While it is unfortunate that this beer is hard to find, at least for me, I completely understand and recommend snapping this one up when you find it.
I thought about putting this one under The Journey, since I consider it part of my discovery of all the different brews out there, but I suppose it matters not. Anyway, I had the most wonderful concoction brewed by Samuel Adams that I have had (so far) the other day and just had to see if anyone out there had ever tried it before: Sam Adams Stony Brook Red. This one is from their “Barrel Room Collection.” This was the first I had heard of it, but always willing to try something new, I picked up a bottle from BevMo. At $9 a bottle, this one isn’t one I’d buy everyday, but still not too pricey.

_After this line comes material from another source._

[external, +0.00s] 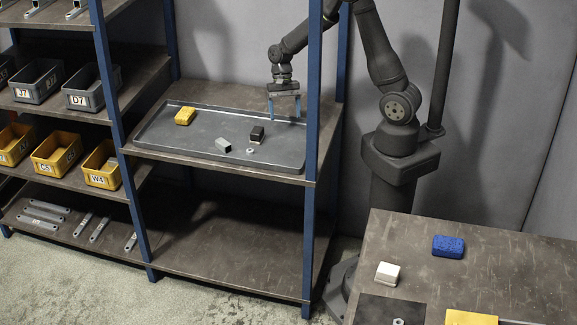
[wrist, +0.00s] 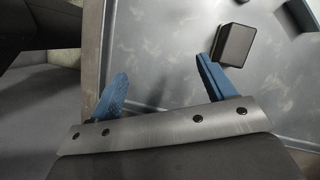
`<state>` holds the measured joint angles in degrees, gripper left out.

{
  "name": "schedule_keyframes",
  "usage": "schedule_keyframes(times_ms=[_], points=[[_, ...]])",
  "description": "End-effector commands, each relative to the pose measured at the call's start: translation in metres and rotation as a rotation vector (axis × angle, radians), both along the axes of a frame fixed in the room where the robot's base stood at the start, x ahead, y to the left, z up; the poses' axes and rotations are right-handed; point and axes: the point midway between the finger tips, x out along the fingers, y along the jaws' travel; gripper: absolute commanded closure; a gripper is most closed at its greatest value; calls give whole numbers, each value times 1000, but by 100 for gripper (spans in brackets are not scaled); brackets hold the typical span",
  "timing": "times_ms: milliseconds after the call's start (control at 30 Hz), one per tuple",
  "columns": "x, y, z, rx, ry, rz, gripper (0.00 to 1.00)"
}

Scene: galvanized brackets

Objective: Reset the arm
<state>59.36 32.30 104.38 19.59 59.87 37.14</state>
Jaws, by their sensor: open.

It pours a surprisingly bright red color, with a little orange streaking through, with a kind of light tan head that dissipates rather quickly. It smells quite malty with a definite sourness to it. This being in a big fancy bottle from a specific “collection,” I expected this to be super rich and sweet, not unlike many other breweries’ anniversary collections. My expectations couldn’t have been further from the truth. This beer tastes much like it smells: super malty, but still refreshing, likely due to the sourness that permeates the entire experience without overpowering it. There is a slight fruitiness to it, without actually being sweet, which was a pleasant surprise. The finish is also very malty, without being heavy and the sourness lingers well after the beer is gone.
All in all, I highly recommend this beer and I will be on the lookout for more from this great American brewery (Utopias, anyone?)